Jones knows his offensive game needs work. His perimeter shot is mediocre at best, but Carlisle said Jones has worked hard on his jump shot and that the work eventually will pay off with better offensive statistics. And he's learning from Miller, one of game's great shooters.
"My offensive game is coming day to day," Jones said. "I'm sure within the next year or at the end of this year my offensive game -- my confidence is sky high right now -- is only going to get better."

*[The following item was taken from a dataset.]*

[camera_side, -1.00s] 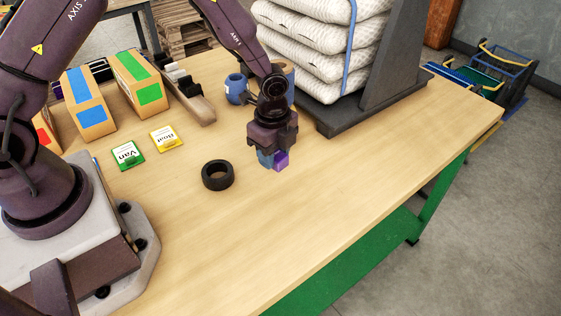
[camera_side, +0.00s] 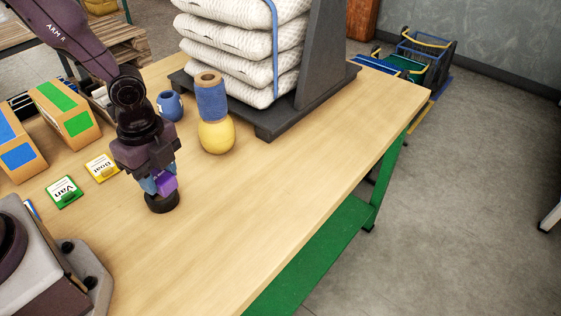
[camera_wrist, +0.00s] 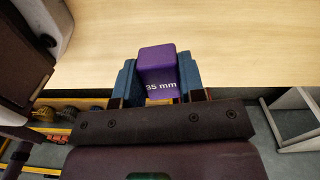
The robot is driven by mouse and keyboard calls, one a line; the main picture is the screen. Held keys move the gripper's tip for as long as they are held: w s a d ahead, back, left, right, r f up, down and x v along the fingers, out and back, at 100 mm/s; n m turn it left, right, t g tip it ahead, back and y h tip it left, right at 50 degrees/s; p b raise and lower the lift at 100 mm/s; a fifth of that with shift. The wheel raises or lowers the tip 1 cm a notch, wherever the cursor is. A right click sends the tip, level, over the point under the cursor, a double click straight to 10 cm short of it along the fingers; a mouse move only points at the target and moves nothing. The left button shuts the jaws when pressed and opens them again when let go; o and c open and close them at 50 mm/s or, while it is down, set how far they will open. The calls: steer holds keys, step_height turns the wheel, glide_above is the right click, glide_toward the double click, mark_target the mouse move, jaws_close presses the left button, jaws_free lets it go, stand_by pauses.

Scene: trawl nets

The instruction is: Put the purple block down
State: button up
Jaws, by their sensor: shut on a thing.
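The purple block (camera_side: 167,185) is held between the blue fingertips of my gripper (camera_side: 160,181). In the wrist view the block (camera_wrist: 157,66) is marked "35 mm" and sits between both fingers (camera_wrist: 158,80). In the side view the block overlaps the top of a black ring (camera_side: 162,204) on the table. I cannot tell whether the block touches the ring. The ring does not show in the wrist view, and its opening is mostly hidden by the gripper and block.
Van (camera_side: 65,192) and Boat (camera_side: 101,168) cards lie left of the gripper. A blue mug (camera_side: 170,105) and a blue-and-yellow object (camera_side: 215,133) stand behind. Stacked white sacks (camera_side: 245,50) rest on a dark stand (camera_side: 275,128). The wooden table (camera_side: 270,190) is clear to the right.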

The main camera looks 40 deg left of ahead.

Miller, 38, is in his 17th season with the Pacers. Eventually he's going to retire and Jones looks to be his heir apparent. Jones knows that Miller isn't going to be around much longer. So he's trying to pick up everything he can from the veteran -- a master at running defenders through screens, causing fouls and, of course, making clutch jumpers -- particularly three-pointers.
Tonight, however, Jones wants to establish a different legacy as the slam-dunk champion.
Jones will oppose two-time defending champion Jason Richardson of Golden State, Chris Anderson of Denver and Ricky Davis of Boston.
Jones initially turned down the invitation to compete in the contest, saying he's more of a power dunker, not a creative one. However, after conferring with his friends -- who wanted to enjoy the weekend in Los Angeles -- he changed his mind. The soft-spoken Jones said dunking simply for the sake of impressing so-called judges isn't normally his thing.
"A dunk contest is more showmanship and playing to the crowd. That's not really my style," Jones said. "Usually, I dunk the ball and run back down the floor and try to play defense.
"Playing to the crowd is really not in my repertoire. I'm a game dunker. I get more creative in the game."
Jones said Indiana teammates -- and All-Stars -- Jermaine O'Neal and Ron Artest have already offered some suggestions for his dunks.
"I'm going to go out there waving towels and getting the crowd going for him. He better not make us look like fools," O'Neal said.